(Robot control records)
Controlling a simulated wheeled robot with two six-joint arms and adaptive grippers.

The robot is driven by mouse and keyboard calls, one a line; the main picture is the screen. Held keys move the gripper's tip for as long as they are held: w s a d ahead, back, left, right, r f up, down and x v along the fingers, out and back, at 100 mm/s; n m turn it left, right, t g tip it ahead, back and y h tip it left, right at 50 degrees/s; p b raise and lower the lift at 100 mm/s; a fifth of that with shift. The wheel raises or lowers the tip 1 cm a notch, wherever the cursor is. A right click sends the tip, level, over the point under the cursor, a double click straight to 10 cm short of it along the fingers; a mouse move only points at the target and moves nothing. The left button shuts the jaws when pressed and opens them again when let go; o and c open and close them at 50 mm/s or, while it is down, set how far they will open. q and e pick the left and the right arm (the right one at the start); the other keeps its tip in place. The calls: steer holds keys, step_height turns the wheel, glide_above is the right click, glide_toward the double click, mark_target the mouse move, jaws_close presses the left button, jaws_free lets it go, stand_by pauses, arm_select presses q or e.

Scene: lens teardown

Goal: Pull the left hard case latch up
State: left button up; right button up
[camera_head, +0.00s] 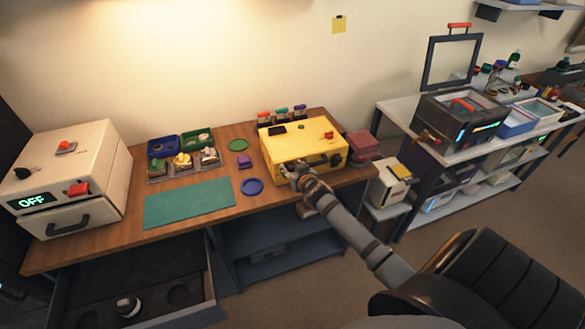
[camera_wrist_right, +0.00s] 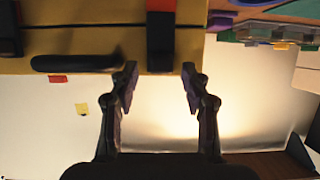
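The yellow hard case (camera_head: 285,151) lies closed on the wooden workbench. My right gripper (camera_head: 293,171) is at the left part of its front face and hides the left latch in the head view. In the right wrist view the case (camera_wrist_right: 95,64) is at the top, with its dark handle (camera_wrist_right: 75,62). The left latch (camera_wrist_right: 161,52), dark with a red part, lies between the lines of the two open fingers of my right gripper (camera_wrist_right: 160,78). The fingertips are either side of its end, with a gap; contact is not visible. My left gripper is not in view.
A white box with an OFF display (camera_head: 98,160) stands at the left. A green mat (camera_head: 189,202), a blue dish (camera_head: 252,187) and small trays (camera_head: 165,150) lie left of the case. A dark red box (camera_head: 363,146) is right of it. An open drawer (camera_head: 185,312) juts out below.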

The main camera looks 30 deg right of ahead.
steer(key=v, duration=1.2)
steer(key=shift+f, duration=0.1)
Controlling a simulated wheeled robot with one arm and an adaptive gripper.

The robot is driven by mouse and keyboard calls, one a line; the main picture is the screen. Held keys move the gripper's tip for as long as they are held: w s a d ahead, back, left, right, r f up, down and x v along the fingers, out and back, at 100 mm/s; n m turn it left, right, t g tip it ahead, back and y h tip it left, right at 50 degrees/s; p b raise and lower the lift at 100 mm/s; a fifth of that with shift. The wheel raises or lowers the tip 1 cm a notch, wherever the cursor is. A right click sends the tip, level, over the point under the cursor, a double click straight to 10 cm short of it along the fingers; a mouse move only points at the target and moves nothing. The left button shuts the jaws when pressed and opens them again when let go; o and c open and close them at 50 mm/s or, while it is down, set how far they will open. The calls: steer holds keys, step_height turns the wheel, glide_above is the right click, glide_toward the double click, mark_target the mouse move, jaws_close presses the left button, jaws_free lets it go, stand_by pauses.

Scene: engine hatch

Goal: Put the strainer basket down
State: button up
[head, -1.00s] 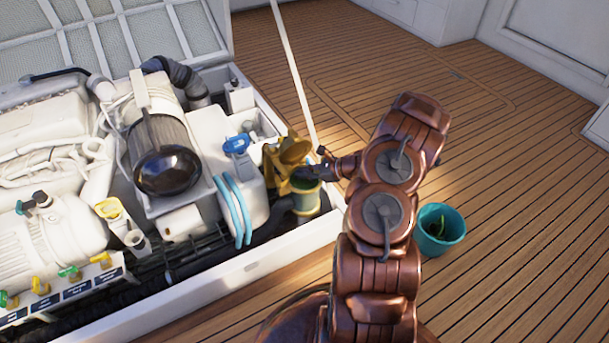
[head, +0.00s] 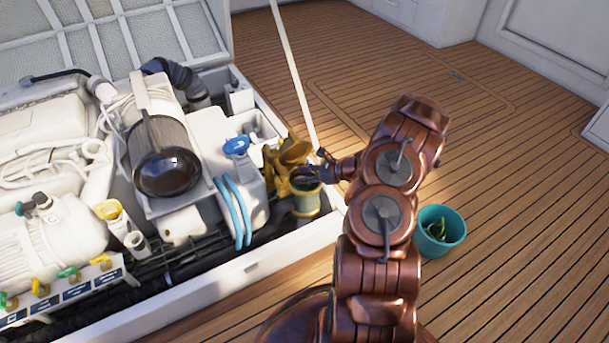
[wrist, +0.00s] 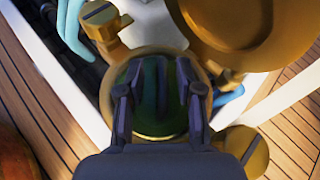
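The brass sea strainer (head: 305,202) has a greenish clear body and stands at the near right corner of the engine hatch. Its brass lid (head: 291,152) is swung up behind it. My gripper (wrist: 160,88) is over and partly inside the strainer's round mouth, pointing down. Its two fingers show apart, with a dark green gap between them. I cannot make out the strainer basket clearly; the inside of the strainer is dark and partly hidden by the fingers.
A teal bucket (head: 441,231) with green weed stands on the wooden deck at right. Brass wing bolts (wrist: 103,22) stick out beside the strainer mouth. Blue hoses (head: 232,212) and a white tank lie left of the strainer. The deck beyond is clear.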

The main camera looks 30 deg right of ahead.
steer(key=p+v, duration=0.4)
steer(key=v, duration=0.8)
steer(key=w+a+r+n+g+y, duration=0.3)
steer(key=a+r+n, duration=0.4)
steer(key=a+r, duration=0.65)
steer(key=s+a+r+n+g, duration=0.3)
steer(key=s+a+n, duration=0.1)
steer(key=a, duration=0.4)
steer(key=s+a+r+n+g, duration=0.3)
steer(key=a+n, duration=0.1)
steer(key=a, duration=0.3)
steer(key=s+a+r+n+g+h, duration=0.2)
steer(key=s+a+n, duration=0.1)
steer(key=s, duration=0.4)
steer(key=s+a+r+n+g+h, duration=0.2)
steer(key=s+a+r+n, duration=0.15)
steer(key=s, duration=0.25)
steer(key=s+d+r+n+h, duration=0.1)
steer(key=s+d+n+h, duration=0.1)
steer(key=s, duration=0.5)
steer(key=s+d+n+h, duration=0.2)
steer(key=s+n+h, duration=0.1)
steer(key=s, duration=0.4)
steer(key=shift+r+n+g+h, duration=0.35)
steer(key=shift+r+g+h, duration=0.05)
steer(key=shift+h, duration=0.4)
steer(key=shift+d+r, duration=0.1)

Instruction -
All records should be output exactly, with the pictures left out.

Written response -
Controlling a simulated wheeled robot with two six-joint arms and adaptive grippers.

The robot is driven by mouse and keyboard calls, one a line; the main picture is the screen. Held keys move the gripper's tip for as long as they are held: w s a d ahead, back, left, right, r f up, down and x v along the fingers, out and back, at 100 mm/s; n m turn it left, right, t g tip it ahead, back and y h tip it left, right at 50 degrees/s; p b raise and lower the lift at 100 mm/s; a fifth of that with shift. The wheel raises or lowers the tip 1 cm a notch, wherever the cursor is. A right click sends the tip, level, over the point under the cursor, a double click straight to 10 cm short of it along the fingers; a mouse move only points at the target and moves nothing. The left button shuts the jaws when pressed and opens them again when let go; o and c open and close them at 50 mm/s or, while it is down, set how far they will open. q and e pick the left and the right arm (the right one at the start); the other keeps its tip in place. The calls: steer holds keys, step_height turns the wheel, glide_above is the right click, glide_toward the double click, mark_target the mouse move, jaws_close presses the left button, jaws_free lets it go, stand_by pauses, arm_select presses q or e.

Scene: lens teardown

Goal: Pull the left hard case latch up
State: left button up; right button up
[camera_head, +0.00s] 
[camera_wrist_right, +0.00s] 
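The yellow hard case (camera_head: 285,151) lies closed on the wooden workbench. My right gripper (camera_head: 293,171) is at the left part of its front face and hides the left latch in the head view. In the right wrist view the case (camera_wrist_right: 95,64) is at the top, with its dark handle (camera_wrist_right: 75,62). The left latch (camera_wrist_right: 161,52), dark with a red part, lies between the lines of the two open fingers of my right gripper (camera_wrist_right: 160,78). The fingertips are either side of its end, with a gap; contact is not visible. My left gripper is not in view.
A white box with an OFF display (camera_head: 98,160) stands at the left. A green mat (camera_head: 189,202), a blue dish (camera_head: 252,187) and small trays (camera_head: 165,150) lie left of the case. A dark red box (camera_head: 363,146) is right of it. An open drawer (camera_head: 185,312) juts out below.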

The main camera looks 30 deg right of ahead.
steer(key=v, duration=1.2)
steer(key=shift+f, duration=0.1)
Controlling a simulated wheeled robot with one arm and an adaptive gripper.

The robot is driven by mouse and keyboard calls, one a line; the main picture is the screen. Held keys move the gripper's tip for as long as they are held: w s a d ahead, back, left, right, r f up, down and x v along the fingers, out and back, at 100 mm/s; n m turn it left, right, t g tip it ahead, back and y h tip it left, right at 50 degrees/s; p b raise and lower the lift at 100 mm/s; a fifth of that with shift. The wheel raises or lowers the tip 1 cm a notch, wherever the cursor is. A right click sends the tip, level, over the point under the cursor, a double click straight to 10 cm short of it along the fingers; a mouse move only points at the target and moves nothing. The left button shuts the jaws when pressed and opens them again when let go; o and c open and close them at 50 mm/s or, while it is down, set how far they will open. The calls: steer holds keys, step_height turns the wheel, glide_above is the right click, glide_toward the double click, mark_target the mouse move, jaws_close presses the left button, jaws_free lets it go, stand_by pauses.

Scene: engine hatch

Goal: Put the strainer basket down
State: button up
[head, -1.00s] 
[head, +0.00s] 
[wrist, +0.00s] 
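The brass sea strainer (head: 305,202) has a greenish clear body and stands at the near right corner of the engine hatch. Its brass lid (head: 291,152) is swung up behind it. My gripper (wrist: 160,88) is over and partly inside the strainer's round mouth, pointing down. Its two fingers show apart, with a dark green gap between them. I cannot make out the strainer basket clearly; the inside of the strainer is dark and partly hidden by the fingers.
A teal bucket (head: 441,231) with green weed stands on the wooden deck at right. Brass wing bolts (wrist: 103,22) stick out beside the strainer mouth. Blue hoses (head: 232,212) and a white tank lie left of the strainer. The deck beyond is clear.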

The main camera looks 30 deg right of ahead.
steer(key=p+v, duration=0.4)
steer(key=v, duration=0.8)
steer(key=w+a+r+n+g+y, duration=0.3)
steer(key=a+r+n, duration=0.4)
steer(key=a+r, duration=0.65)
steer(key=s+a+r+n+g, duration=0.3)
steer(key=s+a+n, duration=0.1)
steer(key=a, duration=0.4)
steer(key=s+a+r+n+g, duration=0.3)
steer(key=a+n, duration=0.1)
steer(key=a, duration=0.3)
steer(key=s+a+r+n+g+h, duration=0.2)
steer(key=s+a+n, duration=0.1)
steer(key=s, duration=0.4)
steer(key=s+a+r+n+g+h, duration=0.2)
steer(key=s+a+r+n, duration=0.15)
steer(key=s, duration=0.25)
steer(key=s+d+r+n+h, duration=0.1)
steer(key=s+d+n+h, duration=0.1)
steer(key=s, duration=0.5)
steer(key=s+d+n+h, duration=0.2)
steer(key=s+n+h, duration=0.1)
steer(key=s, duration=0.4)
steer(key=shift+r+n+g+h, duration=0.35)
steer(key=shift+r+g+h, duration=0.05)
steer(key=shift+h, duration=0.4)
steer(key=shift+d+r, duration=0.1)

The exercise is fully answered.